Living as a People of Hope
Such an encounter would force the Christian church to take a candid look at the quality of its own witness. Do we indeed live and work in the world as a people of hope? Perhaps the most persuasive witness of the church to the Jewish people would be for Christians to live as a pilgrim people engaged in the practice of the imperatives of the gospel. In that case much of our witness would consist of answering the inquiries of those who want to know what moves us.
Isn’t that what the Apostle Paul had in mind when he saw “evoking to jealousy” as the true strategy for the church’s witness to the Jews (Rom. 11:11)? It seems to me that the more we fail to be faithful to such a witness, the more we begin to act like what Paul called “peddlers of the Word” (II Cor. 2:17), holy hucksters who are prepared to apply the strategies of salesmanship, but who do not appear sincerely interested in the well-being of those whom we encounter.
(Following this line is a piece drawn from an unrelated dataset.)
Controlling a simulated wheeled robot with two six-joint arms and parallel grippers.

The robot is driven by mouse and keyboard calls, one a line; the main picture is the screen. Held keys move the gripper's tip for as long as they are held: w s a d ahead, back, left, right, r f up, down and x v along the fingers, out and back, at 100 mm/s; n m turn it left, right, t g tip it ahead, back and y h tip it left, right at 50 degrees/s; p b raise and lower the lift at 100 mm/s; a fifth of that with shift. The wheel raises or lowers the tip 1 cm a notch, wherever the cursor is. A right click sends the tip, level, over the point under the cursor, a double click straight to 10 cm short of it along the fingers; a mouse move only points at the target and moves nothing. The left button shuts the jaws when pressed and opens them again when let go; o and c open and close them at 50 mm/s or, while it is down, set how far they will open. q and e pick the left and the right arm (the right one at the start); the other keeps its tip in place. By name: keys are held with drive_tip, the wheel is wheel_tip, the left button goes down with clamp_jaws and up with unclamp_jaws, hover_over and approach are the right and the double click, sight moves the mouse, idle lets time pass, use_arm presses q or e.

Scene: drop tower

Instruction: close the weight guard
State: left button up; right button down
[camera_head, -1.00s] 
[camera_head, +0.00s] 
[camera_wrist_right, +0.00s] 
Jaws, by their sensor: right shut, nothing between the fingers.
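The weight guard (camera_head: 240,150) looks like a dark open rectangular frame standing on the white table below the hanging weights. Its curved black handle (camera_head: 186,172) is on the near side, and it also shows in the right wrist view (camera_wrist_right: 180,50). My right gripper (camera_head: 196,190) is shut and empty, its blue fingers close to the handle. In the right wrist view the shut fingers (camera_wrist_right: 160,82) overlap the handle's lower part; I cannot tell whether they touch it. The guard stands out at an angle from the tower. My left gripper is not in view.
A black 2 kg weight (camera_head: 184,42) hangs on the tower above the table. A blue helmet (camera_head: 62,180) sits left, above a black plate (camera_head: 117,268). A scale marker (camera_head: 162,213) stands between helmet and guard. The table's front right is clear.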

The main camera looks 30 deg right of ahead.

Behind our salesmanship there is often insecurity and an intense desire to control others.
My intention is not to condemn all that has been done in the name of “Jewish mission.” I have seen too many of those people witness not only in word but in deed, and during the Nazi persecution I saw quite a few of them demonstrate their love by risking their lives for their Jewish neighbors. However, I consider an honest encounter between the church and the Jewish people as a priority concern. This, it seems to me, can take place only if the churches become more willing to face their past and to acknowledge their need for radical transformation. Hence, for me the great priority lies not in strategies, programs and campaigns to convert Jews, but in a major Christian educational effort to help church members recover the roots of their faith in Judaism.